Taegeuk 5 Jang symbolizes the “Son”, one of the 8 divination signs, which represent the wind, meaning both mighty force and calmness according to its strength and weakness. New movements are me-jumeok-maeryo-chigi, palkup-dollyo-chigi, yop-chagi & yop-jireugi, palkup-pyo-jeok-chigi and such stances as kkoa-seogi, wen-seogi and oreun-seogi. This is characterized by the successive makkis such as area-makki and momtong-makki and also the chigi by thumbling after running. The 4th Kup-grade trainees practice this poomsae.

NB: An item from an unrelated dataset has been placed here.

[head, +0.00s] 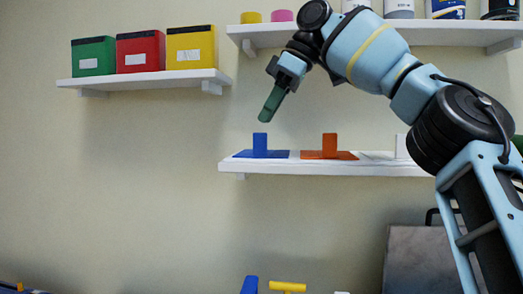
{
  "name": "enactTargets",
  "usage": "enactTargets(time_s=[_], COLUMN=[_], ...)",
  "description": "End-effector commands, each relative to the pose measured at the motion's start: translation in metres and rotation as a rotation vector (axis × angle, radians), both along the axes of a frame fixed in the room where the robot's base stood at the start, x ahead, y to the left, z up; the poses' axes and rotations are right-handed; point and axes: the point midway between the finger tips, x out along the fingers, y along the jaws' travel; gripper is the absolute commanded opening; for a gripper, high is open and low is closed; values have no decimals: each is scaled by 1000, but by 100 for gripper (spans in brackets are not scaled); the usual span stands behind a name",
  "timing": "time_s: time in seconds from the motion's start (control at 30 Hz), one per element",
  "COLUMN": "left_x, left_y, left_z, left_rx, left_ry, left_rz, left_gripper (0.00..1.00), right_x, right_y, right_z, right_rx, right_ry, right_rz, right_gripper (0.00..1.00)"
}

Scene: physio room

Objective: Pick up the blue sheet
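The blue sheet (243,155) lies flat near the left end of the lower white shelf, with a blue upright block (260,144) standing up from it. My right gripper (266,115) points down and left above the sheet, with a clear gap between its tips and the block. Its dark green fingers are seen edge-on, so I cannot tell whether they are open or shut. My left gripper is out of view.
An orange sheet (345,156) with an orange upright block lies right of the blue one on the lower shelf (330,168). Green (93,56), red (140,51) and yellow (191,48) boxes stand on the left shelf. The upper shelf (400,33) holds several cans.

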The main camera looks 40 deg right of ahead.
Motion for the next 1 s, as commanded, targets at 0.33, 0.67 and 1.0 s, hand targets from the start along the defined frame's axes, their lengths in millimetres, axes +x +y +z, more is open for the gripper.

Taegeuk 6 Jang symbolizes the “Kam”, one of the 8 divination signs, which represents water, meaning incessant flow and softness. New movements are han-sonnal-olgul-bakkat-makki, dollyo-chagi, olgul-bakkat-makki and batang-son- momtong-makki in addition to pyonhi-seogi [at-ease stance]. One should be careful to make the kicking foot land on the ground correctly after dyollyo-chagi and to lower the hand by a palm’s length at the time of delivering a batang-son momtong-makki lower than in the palmok-makki. This is practiced by the 3rd Kup-graders.
Taegeuk 7 Jang symbolizes the “Kan”, one of the 8 divination signs, which represents the mountain, meaning ponder and firmness. New movements are sonnal-arae-makkki, batangson-kodureo-makki, bo-jumeok-kawi-makki, mureup-chigi, momtong-hecho-makki, jechin-du-jumeok-momtong-jireugi, otkoreo-arae-makki, pyojeok-chigi, yop-jireugi and such stances as beom-seogi and juchum-seogi. Smooth connection of movements is important for training. The 2nd Kup-graders practice this poomsae.
Taegeuk 8 Jang symbolizes the “Kon”, one of the 8 divination signs, which represents “Yin” and earth, meaning the root and settlement and also the beginning and the end. This is the last of the 8 Taegeuk poomsaes, which may enable the trainees to undergo the Dan [black belt] promotion test. New movements are dubal-dangsong-bakkat-palmok-momtong-kodureo-bakkat-makki, twio-chagi, and palkup-dollyo-chigi. Emphasis must be laid on the accuracy of stepping and the difference between jumping-over kick and dubal-dangsong [alternate jumping kick in the air]. The 1st Kup-graders practice this poomsae.